Emmanuel Macron semble avoir pour projet de sortir de l’état d’urgence, en inscrivant dans l’état du Droit commun, des dispositions de l’état d’urgence. Et cela est très grave.

Il faut rappeler d’abord quelques fondamentaux sur l’état de droit, les libertés et le combat des lumières.

Voltaire avait été embastillé par la seule volonté du régent à qui il avait déplu, il n’est qu’un exemple parmi beaucoup d’autres de cette époque. Ce fut par la suite son combat de lutter contre l’arbitraire. Mais dans le domaine du Droit et des Libertés il faut bien reconnaître que nos amis anglais ont toujours eu beaucoup d’avance sur nous. C’est eux qui en 1215, ont imposé la <Magna Carta ou Grande Charte > au Roi pour asseoir la Liberté et les Droits individuels. Et notamment ne pas entraver l’application du droit en arrêtant les hommes libres de façon arbitraire, point qui sera appelé habeas corpus. Wikipedia nous apprend que ce texte avait été précédé par la Charte des Libertés, édictée en 1100 par Henri Ier. Mais cette charte des Libertés était tombée en désuétude.
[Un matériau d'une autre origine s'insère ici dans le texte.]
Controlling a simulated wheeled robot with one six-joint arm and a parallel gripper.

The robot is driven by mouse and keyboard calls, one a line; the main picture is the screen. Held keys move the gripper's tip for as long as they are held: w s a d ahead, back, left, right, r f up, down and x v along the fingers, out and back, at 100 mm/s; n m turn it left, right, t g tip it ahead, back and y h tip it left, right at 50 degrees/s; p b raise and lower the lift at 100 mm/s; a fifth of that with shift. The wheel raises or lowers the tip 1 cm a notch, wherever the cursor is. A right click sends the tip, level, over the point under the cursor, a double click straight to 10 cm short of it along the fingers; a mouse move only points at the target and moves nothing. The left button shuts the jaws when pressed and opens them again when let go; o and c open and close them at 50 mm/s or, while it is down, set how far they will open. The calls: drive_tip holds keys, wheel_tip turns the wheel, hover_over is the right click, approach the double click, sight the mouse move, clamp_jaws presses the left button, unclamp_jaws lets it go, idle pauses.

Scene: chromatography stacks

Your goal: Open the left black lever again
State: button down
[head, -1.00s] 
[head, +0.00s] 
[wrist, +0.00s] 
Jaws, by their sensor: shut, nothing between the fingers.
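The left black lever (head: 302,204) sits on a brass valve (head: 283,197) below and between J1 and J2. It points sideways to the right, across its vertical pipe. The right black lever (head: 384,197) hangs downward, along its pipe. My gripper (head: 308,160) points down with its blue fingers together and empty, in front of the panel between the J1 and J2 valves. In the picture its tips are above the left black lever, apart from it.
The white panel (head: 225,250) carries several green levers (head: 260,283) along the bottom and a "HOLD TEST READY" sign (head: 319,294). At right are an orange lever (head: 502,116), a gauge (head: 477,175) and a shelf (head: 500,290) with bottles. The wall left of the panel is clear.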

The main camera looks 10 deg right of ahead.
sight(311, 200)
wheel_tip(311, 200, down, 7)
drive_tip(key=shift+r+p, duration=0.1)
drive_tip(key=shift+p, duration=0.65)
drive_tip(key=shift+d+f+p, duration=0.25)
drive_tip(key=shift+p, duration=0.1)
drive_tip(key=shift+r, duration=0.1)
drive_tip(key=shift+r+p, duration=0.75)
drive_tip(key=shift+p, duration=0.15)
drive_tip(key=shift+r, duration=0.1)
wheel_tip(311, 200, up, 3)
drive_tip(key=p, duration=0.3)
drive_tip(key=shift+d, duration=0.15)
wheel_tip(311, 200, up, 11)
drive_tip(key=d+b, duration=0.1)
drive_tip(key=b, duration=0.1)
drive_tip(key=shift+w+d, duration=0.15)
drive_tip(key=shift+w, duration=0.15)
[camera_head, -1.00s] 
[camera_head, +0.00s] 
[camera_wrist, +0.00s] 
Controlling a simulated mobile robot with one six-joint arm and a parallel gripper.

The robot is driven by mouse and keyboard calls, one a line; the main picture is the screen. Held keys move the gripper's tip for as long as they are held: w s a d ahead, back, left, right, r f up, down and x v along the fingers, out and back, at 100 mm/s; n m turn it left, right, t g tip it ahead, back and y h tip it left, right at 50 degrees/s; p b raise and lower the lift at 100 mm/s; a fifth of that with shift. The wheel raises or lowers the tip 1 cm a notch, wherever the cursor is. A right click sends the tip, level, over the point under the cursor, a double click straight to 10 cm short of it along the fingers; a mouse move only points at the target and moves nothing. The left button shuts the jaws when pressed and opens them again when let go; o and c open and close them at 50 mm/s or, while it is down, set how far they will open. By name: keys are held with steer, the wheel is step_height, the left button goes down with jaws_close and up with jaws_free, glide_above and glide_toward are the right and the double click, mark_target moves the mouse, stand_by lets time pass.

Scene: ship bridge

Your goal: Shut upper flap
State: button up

Mais que dit la Magna Carta dans son article 39 ? : « Aucun homme libre ne sera saisi, ni emprisonné ou dépossédé de ses biens, déclaré hors-la-loi, exilé ou exécuté, de quelques manières que ce soit. Nous ne le condamnerons pas non plus à l’emprisonnement sans un jugement légal de ses pairs, conforme aux lois du pays ».

Comment fait-on cela ?

Par la séparation des pouvoirs !

Wikipedia rappelle que pour l’essentiel, la séparation des pouvoirs a été théorisée par Locke et non par Montesquieu ; qui dans De l’esprit des lois conceptualise surtout la limitation du pouvoir par le pouvoir :

Revenons à des choses plus pratiques. Vous êtes dans un pays de Liberté parce que le Gouvernement et son bras armé, l’Administration et la Police ne peuvent pas débarquer chez vous selon leur bon vouloir, ne peuvent pas non plus vous arrêter s’ils le jugent utile ou vous assigner à résidence chez vous parce que cela leur parait pertinent au maintien de l’ordre. Pour faire cela, parce que cela est nécessaire parfois, ils ont besoin qu’un Juge de l’ordre judiciaire les y autorise préalablement. J’insiste sur le préalablement.

C’est justement à cela que l’Etat d’urgence s’attaque. L’administration agit sans l’autorisation du Juge. C’est une régression fondamentale.

<Un autre avocat Patrice Spinosi a expliqué sur France Inter> comment le Gouvernement s’est fait piéger par manque de clairvoyance et aussi une attitude distante par rapport aux Libertés et à l’Etat de Droit, toujours cité mais peu inspirant.

Lorsque des bandes armées ont déferlé sur notre capitale en tirant sur la foule et dans une salle de concert, il fallait agir vite. L’état d’urgence permettait de le faire et de surprendre les criminels en pleine action ou en train de vouloir continuer leur besogne macabre. Mais dans la semaine, il aurait fallu arrêter l’exception pour revenir dans le Droit commun.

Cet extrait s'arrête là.